@XBuzzer,
I tend to work with the social justice definition of racism, which starts at the dictionary definition and then has words added to it depending on context. To me, racism at home with its feet up has a simple definition. Then when you add institutional power (which in this case would be by being white) or societal expectation (both of which influence the original definition, as I understand it) is when you get racism with societally-approved teeth.
Let's take, er, cracker as an example. It doesn't hurt me because there's no personal history that involves people using it as an insult to me. Even if there was a group of bullies that harassed me as a child and used the word in conjunction, that's still not socially-approved racism. It's just a bit of a dick move by some kids. If the opposite occurred, it would be both a dick move by some kids and socially-approved racist behavior which shores up other nasty shit - which makes y'feel horrid.
I would like to keep the plain definition of racist in existence because I don't see it as a useless definition. There's also that I see the word as being involved in all the different bits (societally, structurally ect) of racism and I think its existence helps encourage that kind of 'acknowledge it dammit' conversation. Tiny r racism is in all of the institutionalized, socially approved, swaggery racism and I think it is hazardous to drop that definition because the end result seems to showcase that only socially approved, large scale racism 'matters'. It both lets people 'get away' with everyday banal racism because what is a lone individual going to be able to do, really and it also encourages the belief (at least in the northern usa) that the only racism that matters is racism on a large scale.
The guys on the corner where the movie theatre is with a microphone hate everyone but their own tiny, tiny group of individuals and I consider them racist as hell. Not because they used slurs or names in their screed (they didn't) but because of the views they espoused, up to and including forced servitude of everyone but them because....reasons, apparently. No idea what their race was. Pretty sure they weren't white but I don't know what they identified as and they loathed...a hell of a lot of groups in their screed. While white people were on the list we were far from the only ones.
I think the word racism (like the rest of the words that have a basic definition about -ism) can still be useful, particularly when I notice that someone is doing something randomly nasty because they think something bad about a racially coded characteristic someone else has (or is perceived to have) and see an opening to make their life just a little bit more miserable. I suspect it happens a hell of a lot more often than people let on. I suppose you can call it horizontal hostility (since it usually happens between people who both have an end of the 'there but for the grace o'god go I' stick, even if it's different crappy ends - race and class in an instance) but that doesn't really capture what the issue is.
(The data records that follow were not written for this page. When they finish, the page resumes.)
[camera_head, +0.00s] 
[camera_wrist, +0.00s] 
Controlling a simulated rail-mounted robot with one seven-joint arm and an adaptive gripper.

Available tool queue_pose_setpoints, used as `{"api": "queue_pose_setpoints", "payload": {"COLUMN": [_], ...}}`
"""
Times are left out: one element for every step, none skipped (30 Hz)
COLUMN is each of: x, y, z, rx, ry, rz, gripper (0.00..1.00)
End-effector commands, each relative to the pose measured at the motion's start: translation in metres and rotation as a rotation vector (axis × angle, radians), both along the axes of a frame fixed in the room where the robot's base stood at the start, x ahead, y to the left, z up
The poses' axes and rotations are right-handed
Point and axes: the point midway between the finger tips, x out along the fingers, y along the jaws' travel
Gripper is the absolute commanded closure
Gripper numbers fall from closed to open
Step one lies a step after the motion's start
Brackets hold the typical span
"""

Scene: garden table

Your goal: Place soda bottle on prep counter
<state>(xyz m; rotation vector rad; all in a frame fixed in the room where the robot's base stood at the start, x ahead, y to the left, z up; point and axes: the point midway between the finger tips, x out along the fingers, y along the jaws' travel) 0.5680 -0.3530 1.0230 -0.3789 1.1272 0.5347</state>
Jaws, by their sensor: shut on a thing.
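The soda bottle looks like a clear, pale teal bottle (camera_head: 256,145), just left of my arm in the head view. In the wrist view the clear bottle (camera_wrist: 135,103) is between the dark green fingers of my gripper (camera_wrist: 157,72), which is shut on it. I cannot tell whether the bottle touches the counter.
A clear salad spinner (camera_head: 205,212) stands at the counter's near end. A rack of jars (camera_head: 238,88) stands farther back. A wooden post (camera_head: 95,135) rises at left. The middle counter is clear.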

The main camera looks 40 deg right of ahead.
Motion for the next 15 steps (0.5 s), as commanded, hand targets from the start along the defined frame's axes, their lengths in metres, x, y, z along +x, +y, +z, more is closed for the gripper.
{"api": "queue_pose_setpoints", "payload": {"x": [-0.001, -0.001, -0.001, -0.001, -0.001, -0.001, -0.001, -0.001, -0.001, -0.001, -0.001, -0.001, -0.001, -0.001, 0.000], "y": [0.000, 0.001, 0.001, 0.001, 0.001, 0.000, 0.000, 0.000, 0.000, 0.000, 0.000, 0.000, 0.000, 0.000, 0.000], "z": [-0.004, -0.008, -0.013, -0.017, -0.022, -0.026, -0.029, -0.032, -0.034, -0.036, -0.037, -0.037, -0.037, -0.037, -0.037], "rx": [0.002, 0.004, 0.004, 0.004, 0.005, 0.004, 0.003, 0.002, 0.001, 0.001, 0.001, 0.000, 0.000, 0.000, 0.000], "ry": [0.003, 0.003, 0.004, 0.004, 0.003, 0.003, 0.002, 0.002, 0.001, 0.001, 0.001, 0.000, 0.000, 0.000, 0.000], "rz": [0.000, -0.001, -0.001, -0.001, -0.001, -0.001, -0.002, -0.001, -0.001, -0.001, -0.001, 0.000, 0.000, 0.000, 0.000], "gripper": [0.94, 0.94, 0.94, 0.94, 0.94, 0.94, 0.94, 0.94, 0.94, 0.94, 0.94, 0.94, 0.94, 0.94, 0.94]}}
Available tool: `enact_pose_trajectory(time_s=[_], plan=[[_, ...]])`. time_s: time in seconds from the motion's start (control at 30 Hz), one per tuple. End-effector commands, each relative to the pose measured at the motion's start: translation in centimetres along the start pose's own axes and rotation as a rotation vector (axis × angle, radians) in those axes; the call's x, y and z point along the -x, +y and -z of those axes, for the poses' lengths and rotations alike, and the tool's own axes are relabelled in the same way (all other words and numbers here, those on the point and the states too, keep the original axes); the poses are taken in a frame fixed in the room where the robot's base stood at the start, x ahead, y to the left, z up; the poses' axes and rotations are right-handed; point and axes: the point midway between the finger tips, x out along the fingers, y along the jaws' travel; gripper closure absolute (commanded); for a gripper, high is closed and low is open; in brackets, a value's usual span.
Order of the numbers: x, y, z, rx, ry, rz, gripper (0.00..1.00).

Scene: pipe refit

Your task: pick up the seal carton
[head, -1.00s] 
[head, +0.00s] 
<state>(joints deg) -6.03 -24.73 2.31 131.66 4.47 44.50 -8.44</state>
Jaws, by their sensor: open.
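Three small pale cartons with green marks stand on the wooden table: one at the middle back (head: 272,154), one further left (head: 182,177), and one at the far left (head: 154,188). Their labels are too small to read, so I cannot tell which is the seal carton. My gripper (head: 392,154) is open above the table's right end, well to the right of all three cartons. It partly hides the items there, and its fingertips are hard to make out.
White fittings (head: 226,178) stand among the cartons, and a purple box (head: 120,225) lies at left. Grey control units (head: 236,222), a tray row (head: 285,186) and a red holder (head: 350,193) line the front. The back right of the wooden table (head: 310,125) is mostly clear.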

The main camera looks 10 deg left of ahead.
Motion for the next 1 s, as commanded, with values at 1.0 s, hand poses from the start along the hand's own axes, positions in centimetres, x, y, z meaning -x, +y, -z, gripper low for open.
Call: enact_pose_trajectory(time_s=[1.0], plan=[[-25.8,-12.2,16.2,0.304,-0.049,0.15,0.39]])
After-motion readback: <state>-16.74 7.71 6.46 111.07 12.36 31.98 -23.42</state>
I've a suspicion there's a lot of those kinds of people simply because I see a lot of them myself - people who, at a guess, are only on an axis or two of privilege and gripping it with both hands and they get pissy, shall we say, of someone that they perceive gets something they don't (despite them not needing the same service) - I lost count a long time ago, for instance, of how many people think it's fine to quiz someone to make sure they're 'really' disabled and deserving of whatever meager service the toothless ada law gives. And half the time it isn't even a quiz, it's just an insistence that you don't need or deserve the same accessibility that such and so has. So no, I don't...trust, I suppose you'd say, the idea of getting rid of the everyday banal definition of racism since it would let John and Jane Doe off the hook. Ableism isn't exactly a household word and that's what we've got going on - I don't see how it would be different if racism were phased out to mean only institutional. Sexism is currently where racism is at with regards to word usage and institutional and people have been trying to get others to stop referring to sexism in situations not institutional for decades. It lets people pretend there isn't much of a problem anymore.
As for your last paragraph, that depends - are you in the north or the south? Granted, they both suck but culturally they're quite different with the acknowledgement of racism. The south is actually much better at it because in the north when someone uses the word racism they only mean institutionalized and done by no one they know because they're 'Good People'. I agree with the banning of slurs, the difference is I don't think a mere banning is going to deal with the underlying problem of who made the words and why.